Setelah itu berturut-turut pada dasarian kedua Juli terjadi di wilayah Jayawijaya, Lanny Jaya, Mamberamo Tengah bagian selatan, Yalimo bagian barat daya, Tolikara bagian selatan, Yahukimo bagian utara, Puncak bagian tengah, Puncak bagian timur, Puncak Jaya bagian selatan, Pegunungan Tengah bagian tengah, Pegunungan Tengah bagian barat, Yalimo bagian barat. Kemudian untuk sebagian Jayapura dan Keerom bagian barat laut pada dasarian III Juli.
Sedangkan untuk wilayah keerom bagian tengah mengawali musim kemarau pada dasarian pertama Agustus. Dibandingkan rata-rata awal musim hujan periode 1991 – 2020 sebagai data normalnya, Andrew menyebutkan sebagian besar prediksi musim kemarau akan mundur. Namun, sebagian wilayah lainnya diprediksikan masih sama terhadap normalnya.
“Untuk sifat hujan pada musim kemarau 2024 di Wilayah Utara Provinsi Papua diprediksikan normal,” ujarnya.
Kemudian untuk puncak musim kemarau diprediksikan dominan akan terjadi pada Agustus 2024 dengan prediksi durasi musim kemarau akan terjadi selama tiga sampai dengan enam dasarian (satu bulan hingga tiga bulan).
“Jika dibandingkan dengan normal durasi musim kemarau, durasi musim kemarau diperkirakan lebih pendek dari normalnya,” katanya.
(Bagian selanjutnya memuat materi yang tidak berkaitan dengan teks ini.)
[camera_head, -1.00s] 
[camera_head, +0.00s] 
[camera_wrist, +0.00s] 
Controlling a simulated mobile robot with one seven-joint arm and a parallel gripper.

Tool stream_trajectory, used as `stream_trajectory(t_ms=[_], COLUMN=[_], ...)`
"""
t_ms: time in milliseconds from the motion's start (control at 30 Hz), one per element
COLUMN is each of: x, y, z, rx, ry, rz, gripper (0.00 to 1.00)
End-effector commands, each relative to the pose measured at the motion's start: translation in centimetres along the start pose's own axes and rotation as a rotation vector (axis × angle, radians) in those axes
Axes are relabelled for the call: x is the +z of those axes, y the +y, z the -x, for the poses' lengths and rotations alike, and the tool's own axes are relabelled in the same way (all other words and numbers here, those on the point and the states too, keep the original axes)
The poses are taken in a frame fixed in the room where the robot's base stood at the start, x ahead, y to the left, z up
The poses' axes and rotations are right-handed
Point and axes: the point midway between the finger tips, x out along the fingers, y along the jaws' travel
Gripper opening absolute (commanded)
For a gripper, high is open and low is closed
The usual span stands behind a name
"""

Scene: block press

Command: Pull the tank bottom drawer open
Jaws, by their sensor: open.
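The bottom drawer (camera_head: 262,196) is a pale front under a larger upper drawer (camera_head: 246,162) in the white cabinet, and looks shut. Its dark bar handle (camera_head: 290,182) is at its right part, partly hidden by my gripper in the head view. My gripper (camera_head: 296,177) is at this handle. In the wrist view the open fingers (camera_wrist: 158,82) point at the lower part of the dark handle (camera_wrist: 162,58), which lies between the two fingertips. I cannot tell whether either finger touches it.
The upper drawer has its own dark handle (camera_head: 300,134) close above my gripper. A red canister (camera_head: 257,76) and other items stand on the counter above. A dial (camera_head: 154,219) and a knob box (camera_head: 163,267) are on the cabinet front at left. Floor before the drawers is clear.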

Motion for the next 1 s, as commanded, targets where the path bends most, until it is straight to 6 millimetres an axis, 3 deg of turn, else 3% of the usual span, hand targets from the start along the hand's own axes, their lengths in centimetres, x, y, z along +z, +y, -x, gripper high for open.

Kepala Stasiun Klimatologi, Sulaiman menambahkan sebagian besar wilayah yang mempunyai pola musim monsun mundur, hal ini dimungkinkan terjadi karena adanya respons kebalikan terhadap fenomena el nino dan kondisi monsun dan lokal yang masih menyediakan pembentukan awan hujan.
“Biasanya fenomena el nino mempengaruhi awal musim kemarau dan mendukung kondisi kemarau lebih awal dan lebih panjang. Namun, ada beberapa wilayah yang mempunyai respons yang berbeda,” ujarnya. (*)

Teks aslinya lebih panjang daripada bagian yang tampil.